Those rulings present the important question in the case — namely, upon which side was the burden in reference to the alleged want of consideration, under the circumstances. The Negotiable Instruments Act was passed in this State in 1898 — being Chapter 119 of the Acts of Assembly of that year, and now included in Article 13 of the Annotated Code. Section 43 of that Article provides that: "Every negotiable instrument is deemed prima facie to have been issued for a valuable consideration; and every person whose signature appears thereon to have been a party thereto for value"; and section 47 is: "Absence or failure of consideration is a matter of defense as against any person not a holder in due course; and partial failure of consideration is a defense pro tanto, whether the failure is an ascertained and liquidated amount or otherwise." See also section 77.

Section 33 of that Article provides that: "Where the instrument is wanting in any material particular, the person in possession thereof has a prima facie authority to complete it by filling up the blanks therein. And a signature on a blank paper delivered by the person making the signature in order that the paper may be converted into a negotiable instrument operates as a prima facie authority to fill it up as such for any amount. In order, however, that any such instrument, when completed, may be enforced against any person who becomes a party thereto prior to its completion, it must be filled up strictly in accordance with the authority given, and within a reasonable time," etc.

The second prayer, which was conceded, instructed the jury that "if the jury shall find that said note was filled in for the sum of $4,250 by the plaintiff or other persons other than the defendant, without the knowledge of the defendant, and without the authority of the defendant to so fill in the same, the verdict of the jury must be for the defendant." The appellee contends that as the conceded prayer covered the defense made by the appellant, he could only have obtained a verdict under it, and hence, even if there was error in the action of the Court as to the first and fifth prayers, concerning the burden as to the want of consideration, the defendant could not have been injured, and therefore it can not be said that there was any reversible error. But manifestly that is not correct, for the defendant had the right to ask instructions on both theories of the case. The plaintiff did not contend that he was authorized to fill up a note which had been signed by the defendant in blank — on the contrary, he denied that this paper had been left with him signed in blank, and claimed that the defendant signed it after it had been filled up as it now is. If the defendant was right in his contention, then there was no consideration for this note, and, as the plaintiff claimed there was, the defendant had the right to ask the Court to instruct the jury as to the burden of proof.

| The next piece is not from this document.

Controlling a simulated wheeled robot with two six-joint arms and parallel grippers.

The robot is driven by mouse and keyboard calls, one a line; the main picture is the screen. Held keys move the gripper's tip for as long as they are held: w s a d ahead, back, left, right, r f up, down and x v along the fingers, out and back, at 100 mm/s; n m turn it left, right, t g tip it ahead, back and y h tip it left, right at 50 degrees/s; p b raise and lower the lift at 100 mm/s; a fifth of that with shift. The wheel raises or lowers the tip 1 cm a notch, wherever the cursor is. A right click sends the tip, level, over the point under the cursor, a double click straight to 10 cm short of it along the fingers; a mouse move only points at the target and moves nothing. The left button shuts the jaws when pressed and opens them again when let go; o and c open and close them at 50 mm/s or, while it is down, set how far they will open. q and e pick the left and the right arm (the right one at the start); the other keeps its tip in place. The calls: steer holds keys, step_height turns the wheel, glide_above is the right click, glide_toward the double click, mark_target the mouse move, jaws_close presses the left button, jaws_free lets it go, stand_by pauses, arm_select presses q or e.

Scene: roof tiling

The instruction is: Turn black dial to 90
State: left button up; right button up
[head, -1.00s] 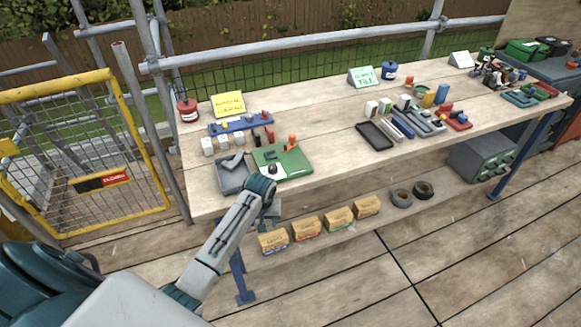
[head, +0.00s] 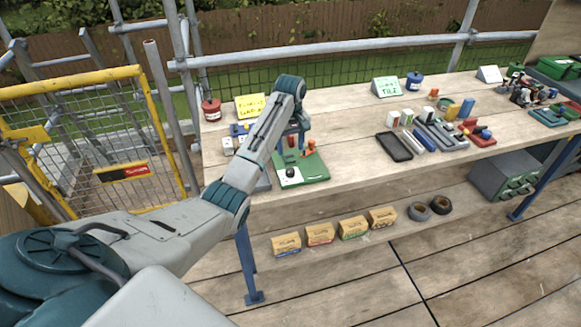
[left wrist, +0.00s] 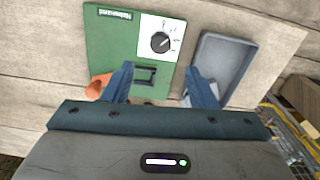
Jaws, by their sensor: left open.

The appellant cited McCosker v. Bank, 84 Md. 292, to show that where there is fraud or illegality in the inception of the note, the burden of proof is upon the holder to show that he is a bona fide holder for value, but he did not state the reason for such ruling given by the Court. That was an action by the endorsees against the makers of a note, who pleaded the general issue and that the note was procured by fraud, of which the plaintiffs had knowledge when it was endorsed to them. The Court amended a prayer offered by the plaintiffs as to the alleged fraud by adding, "and the burden of proof is upon the plaintiffs to show that they had no knowledge of the fraud." After stating the law of this State as to the legal presumption that the plaintiffs became holders for value before maturity, etc., the Court said: "But if the defendant shows by such proof as may be properly left to the jury to consider that the instrument was procured by fraud, or was fraudulent in its inception, or that the consideration was illegal, or that it had been lost or stolen before it came to the possession of the holder, the burden of proof is changed, and it is then incumbent upon the plaintiff to show that he acquired the note bona fide for value, in the usual course of business, before maturity," etc. The Court then added: "This is a well established rule as applicable to negotiable instruments; and it is said to be wise and salutary in the protection that it affords. It proceeds upon the presumption that the person who has been guilty of the fraud or illegality in obtaining the instrument would dispose of it, and would place it in the hands of another person to sue upon it; and it is because of such presumption that the proof of fraud, illegality or loss, casts upon the holder the burden of showing that he is a bona fide holder for value, or under what circumstances, and for what value he became the holder of the note."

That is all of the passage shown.